An inside look at Microsoft’s booming cloud business

The ability to host Azure infrastructure on premise in a hybrid role is a key differentiator

As Director of Program Management for Azure at Microsoft, Corey Sanders heads the compute team which is responsible for the VM-based offerings on Windows and Linux, the new microservices platform, and container services, among other things. Sanders joined the Azure team about six years ago, before which he was a developer in the Windows Serviceability team. Network World Editor in Chief John Dix recently visited Sanders in his Redmond, WA, office to get a better sense of how Microsoft’s cloud business is taking shape.

Corey Sanders, Director of Program Management for Azure, Microsoft

Corey Sanders, Director of Program Management for Azure, Microsoft

Let’s start with a big picture view of Microsoft’s cloud efforts, what the company offers and how the pieces fit together.

We like to break down our overall cloud offerings into three big buckets. One is SaaS based solutions like Office 365 and Dynamic CRM, and we think of these as being the fastest time to value for customers. They can sign up and immediately get the benefits the cloud offers, like massive scale and global coverage, without much change to anything they’re doing. That’s the top level.

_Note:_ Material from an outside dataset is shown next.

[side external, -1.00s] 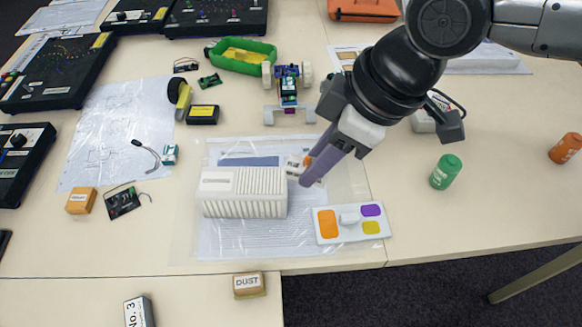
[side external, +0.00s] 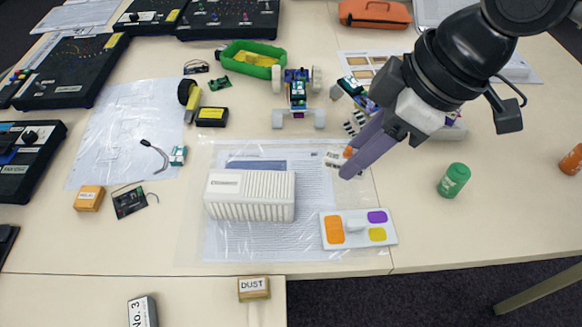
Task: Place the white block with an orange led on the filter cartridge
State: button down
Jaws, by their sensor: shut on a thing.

There there is the infrastructure level, which is a lot of the work I do. This offering is about virtual machines, application mobility, lift-and-shift type workloads, taking your data center and moving it to the cloud. And the third category is higher level or advanced services that make it simpler to scale, simpler to get high availability and build next-generation applications that really take advantage of cloud agility.

We have competitors that offer just SaaS solutions and we have competitors that offer just infrastructure and platform solutions. We feel we’re uniquely positioned to offer all three.

Do you break out revenue for the segments?

We don’t break out revenue, but our annualized cloud revenue is $9.4 billion. I will say that revenue for the infrastructure and advanced services that we combine as Azure is up 140% year over year. We’re adding 120,000 Azure customer subscriptions per month.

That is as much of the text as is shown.